«Sono bello, tatuato e tutte le donne sono pazze di me»

PADOVA. Il corridoio del residence Biri sembra più stretto del normale quando ci passa lui, facendo strada verso il suo appartamento. Ed è normale che sia così, se ti trovi davanti un gigante di 2 metri per 107 chili di muscoli che sembrano scolpiti. Lui è il trentaduenne Hiosvany Salgado e i tifosi di volley padovani – ma soprattutto le tifose – hanno avuto modo di ammirarlo in questi primi due mesi trascorsi alla Tonazzo.
Le donne. Hiosvany piace molto e lo sa. «Le donne sono la cosa più bella che ha creato il Signore», dice il centrale bianconero, «e sono contento delle loro attenzioni. Però….». Però? «Però ho una moglie, Deborah, e una figlia di dieci anni, Alicia. Se Deborah è gelosa? Diciamo che è abituata agli sguardi delle altre, ma mi ricorda sempre di rivestirmi subito quando mi cambio la maglia in campo. A me piace fare il personaggio e mostrare i muscoli, ma soprattutto per i bambini che vanno matti per questi spettacoli».
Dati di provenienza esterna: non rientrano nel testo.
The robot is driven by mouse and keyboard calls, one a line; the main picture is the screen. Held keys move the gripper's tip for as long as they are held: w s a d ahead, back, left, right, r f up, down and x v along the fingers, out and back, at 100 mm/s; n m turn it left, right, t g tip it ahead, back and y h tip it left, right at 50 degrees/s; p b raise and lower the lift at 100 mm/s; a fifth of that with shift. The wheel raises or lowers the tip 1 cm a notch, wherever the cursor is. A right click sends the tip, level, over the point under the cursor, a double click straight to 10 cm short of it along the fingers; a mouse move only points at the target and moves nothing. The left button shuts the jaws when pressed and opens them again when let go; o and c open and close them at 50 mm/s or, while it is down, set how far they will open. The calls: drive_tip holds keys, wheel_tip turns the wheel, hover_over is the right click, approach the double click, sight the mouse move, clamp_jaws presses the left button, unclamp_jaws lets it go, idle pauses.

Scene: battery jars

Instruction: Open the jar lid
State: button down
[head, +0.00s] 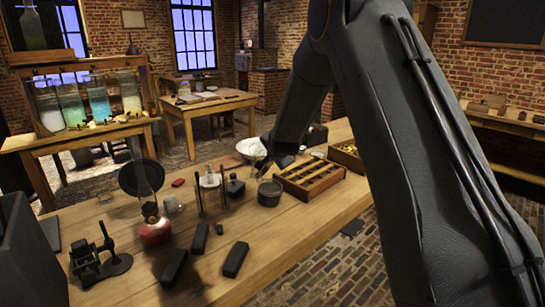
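My arm comes down from the upper right, and my gripper (268,160) is low over the far part of the wooden workbench (300,235). Its fingers are small and dark here, and I cannot tell whether they are open. A dark round pot (269,193) stands on the bench just below and in front of my gripper, apart from it. Several glass battery jars (98,98) with white, green and blue contents stand on a separate stand at the left. I cannot make out which jar has a lid.
A white bowl (250,147) is beside my gripper. A slotted wooden rack (311,180) lies right of the pot. A red-bottomed glass vessel (155,232), black blocks (235,259) and a black metal device (97,260) are nearer. Bare bench shows at the front right.

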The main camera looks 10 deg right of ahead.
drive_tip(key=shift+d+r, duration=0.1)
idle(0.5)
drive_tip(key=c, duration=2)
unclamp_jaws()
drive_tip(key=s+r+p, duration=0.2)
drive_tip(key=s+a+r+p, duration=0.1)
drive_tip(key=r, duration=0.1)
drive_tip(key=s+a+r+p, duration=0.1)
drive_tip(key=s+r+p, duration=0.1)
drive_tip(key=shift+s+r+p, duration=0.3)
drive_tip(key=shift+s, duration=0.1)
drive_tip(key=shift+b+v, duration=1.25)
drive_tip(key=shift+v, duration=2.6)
Moglie e figlia vivono a Rimini. Le vede nei fine settimana, quando lo raggiungono alle partite.
I tatuaggi. «A Cuba ho fatto anche canottaggio, ma la pallavolo mi offriva più prospettive. Fossi nato negli Usa probabilmente avrei giocato a basket, ma sono cresciuto negli anni di Despaigne e Marshall, era inevitabile che finissi a schiacciare». A impreziosire il corpo, sei tatuaggi: dal numero 13, «lucky number» sul braccio sinistro, al tribale su quello destro. Quello a cui più è affezionato è una scritta in spagnolo sotto al costato, che recita: «Rendo grazie a qualunque dio ci sia per l’indomabile anima mia. Sono io padrone del mio destino, il capitano della mia anima». «È una frase di Nelson Mandela e mi ha consigliato un amico di scrivermela perché mi rappresenta. È un incitamento a reagire sempre, a non avere paura di niente». Padova. «Qui è un continuo viavai di sirene» confessa guardando fuori dal terrazzo sulla Stanga, «ma mi piace camminare per Prato della Valle, dove ho portato anche i miei nonni materni, Lucia e Carlo, che da agosto sono qui con me e torneranno a casa la prossima settimana. Per ora ho vissuto poco la città che mi hanno cresciuto a Cuba, perché i miei si sono separati e Mirta, mia madre, mi ha avuto quando aveva vent’anni e ancora studiava. La prossima sarà lei. Per adesso cucinano i nonni e mangiamo sempre riso».
Cuba. Dell’isla gli mancano soprattutto gli amici. «Di Cuba tante cose non mi piacciono, a partire dal regime. Fino a 17 anni non avevo nemmeno le scarpe per giocare e in Nazionale ero chiuso da una generazione di fenomeni come Hernandez e Pimienta. Così, quando ho conosciuto Deborah l’ho seguita in Italia, a ventun anni. All’inizio la Federazione non poteva tesserarmi, perché proprio in quel periodo la Nazionale cubana aveva chiesto asilo politico in Belgio e c’erano problemi con i visti. Per questo ho giocato a San Marino, e dopo un paio di stagioni nel campionato italiano».